Gore is embracing change and competition at age 29. He is fueling himself with thoughts of how close he came to the Super Bowl back in January.
''It's real different, but change is good for everybody at times,'' Gore said this week. “'We've got a great thing going out here. We know what type of team we've got and hopefully we get back to that.''
The three-time Pro Bowl running back is taking part in San Francisco's offseason workouts, arriving far earlier than usual to the Bay Area from his home in South Florida to get to work. He is part of a small group that works out each morning around 6 a.m.
Until now, Gore had stayed during offseasons in Miami, where he starred in college for the Hurricanes, his entire seven-year NFL career. Now, Gore has no unsettled contract status weighing on his mind the way he did a year ago and seems as focused and confident as ever.
''As long as I'm in great shape, I'm going to be the Frank Gore I've always been,'' Gore declared after a practice last week.
While Gore is determined to do his part to duplicate San Francisco's special comeback season of 2011, he has other motivation, too.
The defending NFC West champions already have a busy backfield, and Gore will get a daily push from backup Kendall Hunter, newly signed Brandon Jacobs and rookie second-round pick LaMichael James, among others. Gore also has a workout bonus for his attendance that's part of the new $21 million, three-year contract extension he received last August.
He doesn't expect to slow down any time soon.
''I'm going to be Frank, and if I'm on the field I'll do whatever it takes to help my team win,'' he said.
He has said he plans to return to Miami and get in ''beast mode shape and be ready for the season.''
Gore has long prided himself on being a durable, every-down back who can carry the load for the Niners year after year. Yet coach Jim Harbaugh knows Gore will need his share of breaks.
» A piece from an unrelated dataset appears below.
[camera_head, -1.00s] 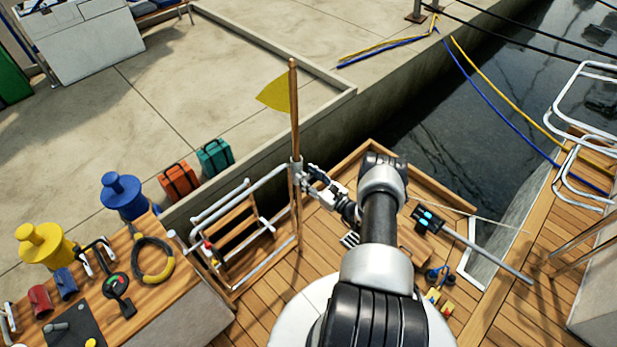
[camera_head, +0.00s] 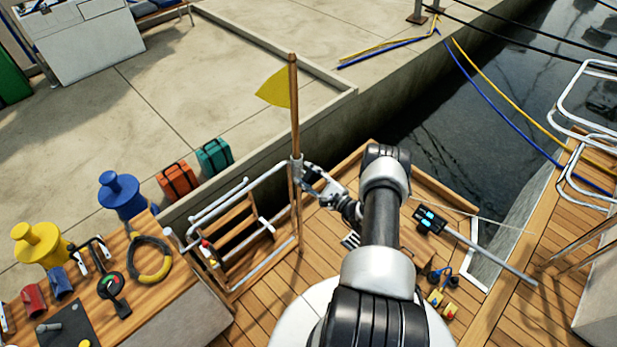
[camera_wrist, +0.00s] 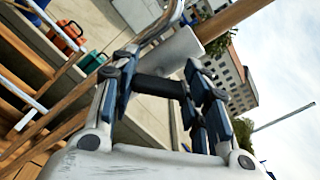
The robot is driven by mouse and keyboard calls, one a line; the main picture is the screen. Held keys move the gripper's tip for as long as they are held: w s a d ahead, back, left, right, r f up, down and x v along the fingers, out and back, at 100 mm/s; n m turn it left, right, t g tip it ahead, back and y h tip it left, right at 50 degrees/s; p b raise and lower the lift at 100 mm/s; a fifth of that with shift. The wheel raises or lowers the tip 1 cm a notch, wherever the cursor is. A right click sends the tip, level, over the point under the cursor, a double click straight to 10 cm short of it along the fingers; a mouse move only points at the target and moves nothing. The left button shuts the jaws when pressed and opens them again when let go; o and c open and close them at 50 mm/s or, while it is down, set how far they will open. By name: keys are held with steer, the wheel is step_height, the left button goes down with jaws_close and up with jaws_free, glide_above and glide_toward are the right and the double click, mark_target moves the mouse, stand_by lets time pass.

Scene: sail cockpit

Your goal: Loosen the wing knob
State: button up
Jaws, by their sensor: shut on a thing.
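A wooden flagstaff (camera_head: 294,105) with a yellow flag (camera_head: 275,90) stands upright in a pale metal socket (camera_head: 297,171) on the rail. The socket also shows in the wrist view (camera_wrist: 181,52), with the staff (camera_wrist: 228,22) coming out of it. My gripper (camera_head: 308,172) is at the socket's right side. In the wrist view my gripper (camera_wrist: 160,88) is shut on the dark wing knob (camera_wrist: 158,86), which spans between the two fingers just in front of the socket. The knob is too small to make out in the head view.
The silver rail (camera_head: 215,205) and wooden ladder steps (camera_head: 232,229) are left of the staff. A wooden bench (camera_head: 185,275) with tools is at the lower left. Orange (camera_head: 177,180) and teal (camera_head: 214,156) cases stand on the quay. Open deck lies below my arm.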

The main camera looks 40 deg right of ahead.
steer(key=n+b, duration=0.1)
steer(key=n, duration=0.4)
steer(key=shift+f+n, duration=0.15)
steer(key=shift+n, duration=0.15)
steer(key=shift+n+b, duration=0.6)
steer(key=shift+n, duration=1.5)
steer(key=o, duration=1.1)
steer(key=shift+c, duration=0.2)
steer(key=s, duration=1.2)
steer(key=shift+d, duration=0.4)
The 49ers' career rushing leader, a standard he attained last season while reeling off a franchise-best stretch of five consecutive 100-yard games, took six weeks off to rest after the 49ers' 20-17 overtime loss in January to the eventual Super Bowl champion New York Giants in the NFC championship game.
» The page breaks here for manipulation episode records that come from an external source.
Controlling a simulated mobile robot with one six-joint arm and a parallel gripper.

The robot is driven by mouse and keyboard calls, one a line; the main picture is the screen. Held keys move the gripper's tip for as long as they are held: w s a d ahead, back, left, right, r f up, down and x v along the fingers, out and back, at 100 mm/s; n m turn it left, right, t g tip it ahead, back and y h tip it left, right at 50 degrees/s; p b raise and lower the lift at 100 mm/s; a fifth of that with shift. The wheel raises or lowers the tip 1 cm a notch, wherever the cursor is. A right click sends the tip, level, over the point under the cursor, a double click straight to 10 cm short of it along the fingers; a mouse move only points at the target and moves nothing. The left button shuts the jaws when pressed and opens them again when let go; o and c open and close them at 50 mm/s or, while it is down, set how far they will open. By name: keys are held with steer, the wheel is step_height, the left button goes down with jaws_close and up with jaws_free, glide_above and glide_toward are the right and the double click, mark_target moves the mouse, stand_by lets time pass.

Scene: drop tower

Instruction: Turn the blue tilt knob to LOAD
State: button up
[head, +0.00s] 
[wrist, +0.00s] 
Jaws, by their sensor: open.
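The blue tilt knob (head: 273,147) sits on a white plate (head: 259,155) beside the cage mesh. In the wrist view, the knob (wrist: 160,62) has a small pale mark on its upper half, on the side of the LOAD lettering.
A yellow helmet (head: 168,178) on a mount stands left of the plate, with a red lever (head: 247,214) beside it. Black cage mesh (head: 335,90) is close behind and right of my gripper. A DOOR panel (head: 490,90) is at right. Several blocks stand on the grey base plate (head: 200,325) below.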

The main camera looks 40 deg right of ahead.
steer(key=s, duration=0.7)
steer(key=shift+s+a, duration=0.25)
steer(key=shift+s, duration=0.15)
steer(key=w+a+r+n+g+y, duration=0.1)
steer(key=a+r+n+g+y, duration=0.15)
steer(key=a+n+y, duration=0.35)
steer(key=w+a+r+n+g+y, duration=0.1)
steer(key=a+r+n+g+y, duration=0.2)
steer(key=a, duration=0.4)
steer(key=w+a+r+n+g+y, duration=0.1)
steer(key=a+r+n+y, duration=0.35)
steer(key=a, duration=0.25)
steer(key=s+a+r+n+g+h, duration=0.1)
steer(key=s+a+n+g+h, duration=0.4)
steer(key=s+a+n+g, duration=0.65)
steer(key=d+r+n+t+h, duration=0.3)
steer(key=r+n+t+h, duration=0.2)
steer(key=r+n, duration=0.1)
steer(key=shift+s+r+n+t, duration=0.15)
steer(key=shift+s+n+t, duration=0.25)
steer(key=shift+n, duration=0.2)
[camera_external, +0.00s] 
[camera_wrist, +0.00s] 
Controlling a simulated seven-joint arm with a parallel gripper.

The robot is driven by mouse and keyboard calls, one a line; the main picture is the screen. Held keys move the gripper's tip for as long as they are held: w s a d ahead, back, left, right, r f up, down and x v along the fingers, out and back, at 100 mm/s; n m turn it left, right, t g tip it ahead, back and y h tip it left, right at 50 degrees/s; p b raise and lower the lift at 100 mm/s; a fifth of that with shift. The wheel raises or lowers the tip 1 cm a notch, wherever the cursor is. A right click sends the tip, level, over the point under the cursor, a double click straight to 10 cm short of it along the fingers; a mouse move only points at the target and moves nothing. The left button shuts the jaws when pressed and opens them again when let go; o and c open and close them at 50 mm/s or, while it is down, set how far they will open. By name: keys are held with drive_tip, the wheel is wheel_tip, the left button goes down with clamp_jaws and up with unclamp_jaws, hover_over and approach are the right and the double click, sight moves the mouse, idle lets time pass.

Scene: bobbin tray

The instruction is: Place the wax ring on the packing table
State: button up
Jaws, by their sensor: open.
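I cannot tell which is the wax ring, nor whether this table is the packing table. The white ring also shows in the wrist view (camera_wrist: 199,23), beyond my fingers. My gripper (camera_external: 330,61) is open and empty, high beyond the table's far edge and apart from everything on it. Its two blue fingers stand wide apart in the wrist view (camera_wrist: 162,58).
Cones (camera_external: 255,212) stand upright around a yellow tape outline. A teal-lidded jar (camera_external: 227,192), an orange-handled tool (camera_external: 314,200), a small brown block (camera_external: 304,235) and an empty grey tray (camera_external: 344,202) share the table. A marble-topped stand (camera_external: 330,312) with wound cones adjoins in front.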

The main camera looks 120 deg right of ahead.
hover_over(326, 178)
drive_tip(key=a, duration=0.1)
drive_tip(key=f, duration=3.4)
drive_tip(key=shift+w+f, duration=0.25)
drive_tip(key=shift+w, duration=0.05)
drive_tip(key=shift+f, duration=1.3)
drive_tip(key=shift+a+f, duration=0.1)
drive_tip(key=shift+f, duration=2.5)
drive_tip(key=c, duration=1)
Gore also needed a mental break after the way the season ended. It still stings.
''It was tough. That's one of the reasons I didn't go to the Pro Bowl,'' he said. ''It broke me down for a while. How close it was, just looking back, all the tough times we had here to be that close to going to the big dance, that was very tough. ... I took a little longer this time because we played a little longer last year. I had a few more bumps and bruises to get back together. So I took a little longer. Now my body is starting to get back.''
While Gore is still the main man carrying the ball in Harbaugh's offense, Hunter made an immediate impact as a rookie. He carried 112 times for 473 yards and two touchdowns. The 6-foot-4, 264-pound Jacobs has an impressive physical presence and could be the banging big back the 49ers have lacked for short-yardage situations.
Jacobs, released March 9 by the Giants after the sides failed to work out a restructured contract, ran for 571 yards and seven touchdowns last season as his role diminished behind the emerging Ahmad Bradshaw.
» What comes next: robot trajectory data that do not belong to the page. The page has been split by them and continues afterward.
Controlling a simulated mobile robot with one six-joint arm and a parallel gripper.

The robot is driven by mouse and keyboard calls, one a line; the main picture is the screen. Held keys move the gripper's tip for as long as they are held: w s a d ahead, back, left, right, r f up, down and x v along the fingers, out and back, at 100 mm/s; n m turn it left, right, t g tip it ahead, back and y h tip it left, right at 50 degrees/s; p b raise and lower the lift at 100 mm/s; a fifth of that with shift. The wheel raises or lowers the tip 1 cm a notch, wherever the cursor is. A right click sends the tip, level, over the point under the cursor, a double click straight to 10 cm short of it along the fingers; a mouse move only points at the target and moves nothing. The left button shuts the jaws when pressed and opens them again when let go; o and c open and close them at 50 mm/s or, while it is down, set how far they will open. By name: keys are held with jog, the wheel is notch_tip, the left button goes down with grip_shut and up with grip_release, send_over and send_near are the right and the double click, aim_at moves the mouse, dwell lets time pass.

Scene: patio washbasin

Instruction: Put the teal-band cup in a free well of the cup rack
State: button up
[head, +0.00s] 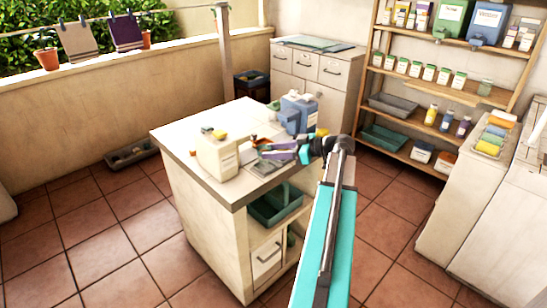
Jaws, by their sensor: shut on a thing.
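My gripper (268,150) is low over the white-topped counter, at the end of my teal arm reaching in from the lower right. It is shut on a small thing between its fingers, too small and too covered to make out. I cannot pick out a teal band, so I cannot tell from this view whether this is the teal-band cup. A low grey thing (262,168) lies on the counter just below the gripper. It may be the cup rack, but its wells cannot be made out.
The counter's (183,142) left end is clear. A teal bin (275,204) sits in its open shelf. Tall shelves (440,90) stand at the back right.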

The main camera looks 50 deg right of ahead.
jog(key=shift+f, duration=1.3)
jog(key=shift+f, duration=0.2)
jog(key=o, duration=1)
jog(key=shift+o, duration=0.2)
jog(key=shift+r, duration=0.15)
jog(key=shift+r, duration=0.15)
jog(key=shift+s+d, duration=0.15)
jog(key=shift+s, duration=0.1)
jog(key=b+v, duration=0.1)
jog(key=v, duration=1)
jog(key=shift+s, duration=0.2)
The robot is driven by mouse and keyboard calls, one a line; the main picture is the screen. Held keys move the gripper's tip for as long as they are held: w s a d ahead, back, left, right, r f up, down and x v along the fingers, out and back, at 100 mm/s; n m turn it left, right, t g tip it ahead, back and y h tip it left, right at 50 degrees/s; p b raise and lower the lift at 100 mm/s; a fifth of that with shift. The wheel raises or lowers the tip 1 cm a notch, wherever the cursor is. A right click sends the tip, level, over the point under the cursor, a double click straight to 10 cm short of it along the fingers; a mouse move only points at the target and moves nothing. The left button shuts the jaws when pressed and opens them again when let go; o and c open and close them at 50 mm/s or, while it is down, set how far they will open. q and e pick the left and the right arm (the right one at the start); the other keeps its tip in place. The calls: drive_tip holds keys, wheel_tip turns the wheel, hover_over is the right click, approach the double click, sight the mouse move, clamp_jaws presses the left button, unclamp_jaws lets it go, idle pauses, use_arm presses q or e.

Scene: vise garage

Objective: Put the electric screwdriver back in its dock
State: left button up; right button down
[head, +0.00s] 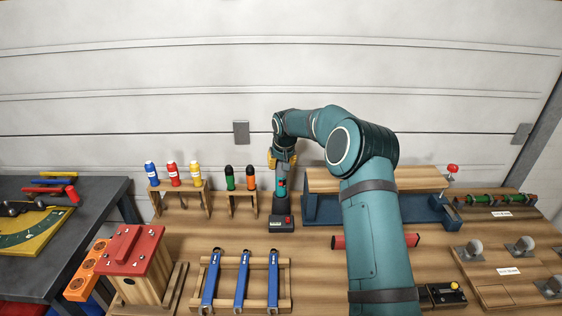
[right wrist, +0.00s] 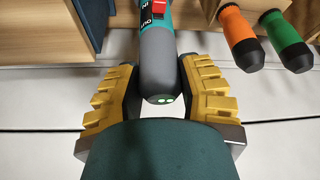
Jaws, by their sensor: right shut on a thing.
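The electric screwdriver (head: 281,190) is teal and dark grey and stands roughly upright near the back of the bench. Its lower end meets the dark dock (head: 282,224), which has a red part on its front; I cannot tell whether it is fully seated. My right gripper (head: 283,157) is shut on the screwdriver's upper part. In the right wrist view, the yellow fingers of my right gripper (right wrist: 158,80) flank the grey end of the screwdriver (right wrist: 160,72), and its red switch shows beyond. The dock is hidden there. My left gripper is not in view.
Wooden racks with coloured bottles (head: 173,175) and orange and green-capped handles (head: 250,178) stand left of the dock. Bare bench lies around the dock's front.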

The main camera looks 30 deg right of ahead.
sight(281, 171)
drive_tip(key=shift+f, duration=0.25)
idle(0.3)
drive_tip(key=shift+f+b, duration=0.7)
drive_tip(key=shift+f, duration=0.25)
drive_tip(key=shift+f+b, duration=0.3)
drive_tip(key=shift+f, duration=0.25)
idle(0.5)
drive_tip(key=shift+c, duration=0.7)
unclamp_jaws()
''He's a big guy,'' Gore said. ''I'm happy we have him.''
General manager Trent Baalke said during the draft last month that the 49ers have ample options at running back, and they like it that way.
''It's like poker, it's a full house. That's good, right?'' Baalke said.
And the players seem to like the idea of sharing the touches – for now anyway. The 49ers appreciate seeing Gore on the field, too.
''It doesn't make just individuals better, it makes everybody better, and it's good for the team,'' Hunter said. ''I think it's big (that Gore's here). Not only to the players but the organization because he's a leader and he does what it takes to win and he knows what it takes, and he can help the younger guys.''
Harbaugh has described the competition this way: ''It's going to get real real, and it's going to get real real, real fast.''
James ran for 5,082 yards and 53 touchdowns on 771 career carries in three seasons at Oregon. That included 49 carries for 382 yards and four TDs in two games against Harbaugh's former Stanford team before the coach jumped to the NFL in January 2011.
''We envision him coming in and competing,'' Baalke said of James. ''Like we always say, we're trying to create as much competition as we can. This does that. One thing about this football team, they're up to the challenge. They're not afraid to compete.''
Center Jonathan Goodwin is eager to see what the Niners can do with so many options, including experienced newcomers Randy Moss and Mario Manningham in the receiving corps.
''This offense has a lot of potential,'' Goodwin said.